Sigmund Freud e Jacques Lacan de um jeito, e Carl Jung de outro ainda mais poderoso, trouxeram para discussão comportamental a leitura dos símbolos e signos da sociedade, nas suas representações individuais e coletivas inconscientes que estão escondidas em nossas mentes e, melhor, repletas de significados. E, se aventuraram na máxima de que o não-dito tem significado. E é aí que a publicidade consegue penetrar no tecido social.

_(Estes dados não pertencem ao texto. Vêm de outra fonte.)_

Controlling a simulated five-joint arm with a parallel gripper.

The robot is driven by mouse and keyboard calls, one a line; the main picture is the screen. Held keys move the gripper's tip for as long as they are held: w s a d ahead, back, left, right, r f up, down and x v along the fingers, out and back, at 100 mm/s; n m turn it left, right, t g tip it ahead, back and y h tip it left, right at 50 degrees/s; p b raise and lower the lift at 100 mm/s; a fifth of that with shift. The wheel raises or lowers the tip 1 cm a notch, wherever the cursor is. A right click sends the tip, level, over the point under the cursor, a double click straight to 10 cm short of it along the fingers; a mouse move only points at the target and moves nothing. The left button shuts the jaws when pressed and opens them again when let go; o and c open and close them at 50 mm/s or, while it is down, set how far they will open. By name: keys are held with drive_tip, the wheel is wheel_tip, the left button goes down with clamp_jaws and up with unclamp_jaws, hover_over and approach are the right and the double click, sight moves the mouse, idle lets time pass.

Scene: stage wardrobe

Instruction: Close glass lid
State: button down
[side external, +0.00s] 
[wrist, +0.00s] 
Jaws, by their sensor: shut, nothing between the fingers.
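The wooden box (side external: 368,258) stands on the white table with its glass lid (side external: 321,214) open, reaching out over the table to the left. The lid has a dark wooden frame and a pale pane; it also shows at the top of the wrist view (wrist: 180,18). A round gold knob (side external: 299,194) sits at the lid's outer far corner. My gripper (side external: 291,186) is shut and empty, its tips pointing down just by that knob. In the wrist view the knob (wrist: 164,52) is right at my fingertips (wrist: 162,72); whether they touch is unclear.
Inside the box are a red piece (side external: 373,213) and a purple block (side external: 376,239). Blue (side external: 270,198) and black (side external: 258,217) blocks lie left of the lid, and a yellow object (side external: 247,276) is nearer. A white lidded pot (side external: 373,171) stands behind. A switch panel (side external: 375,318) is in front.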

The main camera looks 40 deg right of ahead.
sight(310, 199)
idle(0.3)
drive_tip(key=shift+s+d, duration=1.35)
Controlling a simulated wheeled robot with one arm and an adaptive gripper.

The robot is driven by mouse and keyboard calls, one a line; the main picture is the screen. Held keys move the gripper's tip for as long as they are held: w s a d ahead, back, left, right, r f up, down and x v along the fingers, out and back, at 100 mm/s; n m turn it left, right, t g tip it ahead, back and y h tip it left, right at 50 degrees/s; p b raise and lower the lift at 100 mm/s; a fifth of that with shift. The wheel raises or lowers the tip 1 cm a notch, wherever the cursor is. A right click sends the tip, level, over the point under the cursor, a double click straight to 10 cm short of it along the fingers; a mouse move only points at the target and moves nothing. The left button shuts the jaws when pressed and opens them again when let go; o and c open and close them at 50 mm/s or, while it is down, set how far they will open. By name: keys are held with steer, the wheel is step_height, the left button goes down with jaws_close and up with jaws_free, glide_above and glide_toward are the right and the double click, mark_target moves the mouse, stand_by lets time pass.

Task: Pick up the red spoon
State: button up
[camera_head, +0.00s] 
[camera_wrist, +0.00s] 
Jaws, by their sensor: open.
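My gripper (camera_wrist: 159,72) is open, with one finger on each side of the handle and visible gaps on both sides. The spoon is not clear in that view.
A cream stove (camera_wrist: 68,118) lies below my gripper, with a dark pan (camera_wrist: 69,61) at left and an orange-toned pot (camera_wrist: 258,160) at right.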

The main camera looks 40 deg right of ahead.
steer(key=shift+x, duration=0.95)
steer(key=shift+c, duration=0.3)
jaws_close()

O algoritmo filtra e organiza a realidade mas o inconsciente a reinventa e a subverte. Enquanto o primeiro é ferramenta de controle e previsibilidade, o segundo é fonte de surpresa, ruptura e transformação. Reconhecer essa diferença é essencial para não confundir a lógica das máquinas com a complexidade – e a beleza – da experiência humana e, por consequência, tarefa inescapável da publicidade na construção e sustentabilidade das marcas.

O erro de Zuckerberg reedita o de Descartes

O erro de Zuckerberg é, em essência, uma reedição tecnológico-digital do erro de Descartes, apontada no estudo de António Damásio em 1994 em que ele demonstra que as tomadas de decisão dos indivíduos não são eminentemente racionais, mas contam com o contexto emocional, com o inesperado.

Ao propor que bastaria conectar uma conta bancária (dos anunciantes) para que a Meta automatize todo o processo publicitário, da criação ao placement de mídia com a certeza do dinheiro caindo na conta do banco, Zuckerberg parte da premissa de que decisões de comunicação podem ser tomadas com base apenas na lógica, dados e desempenho. Mas, concordando com o que apontou Damásio, posso afirmar que publicidade de resultado não é apenas cálculo; é intuição, afeto e cultura.

Ignorar isso é acreditar que marcas se constroem por equações, quando, na verdade, elas nascem de vínculos simbólicos entre as pessoas e seus símbolos e signos. Substituir esse processo por critérios algoritmos é insistir em um modelo cognitivo que, no fundo, revela uma profunda incompreensão do que torna uma marca memorável, forte e sustentável.

Tratar publicidade como Zuckerberg acredita ser possível é, em última instância, empobrecer a sociedade.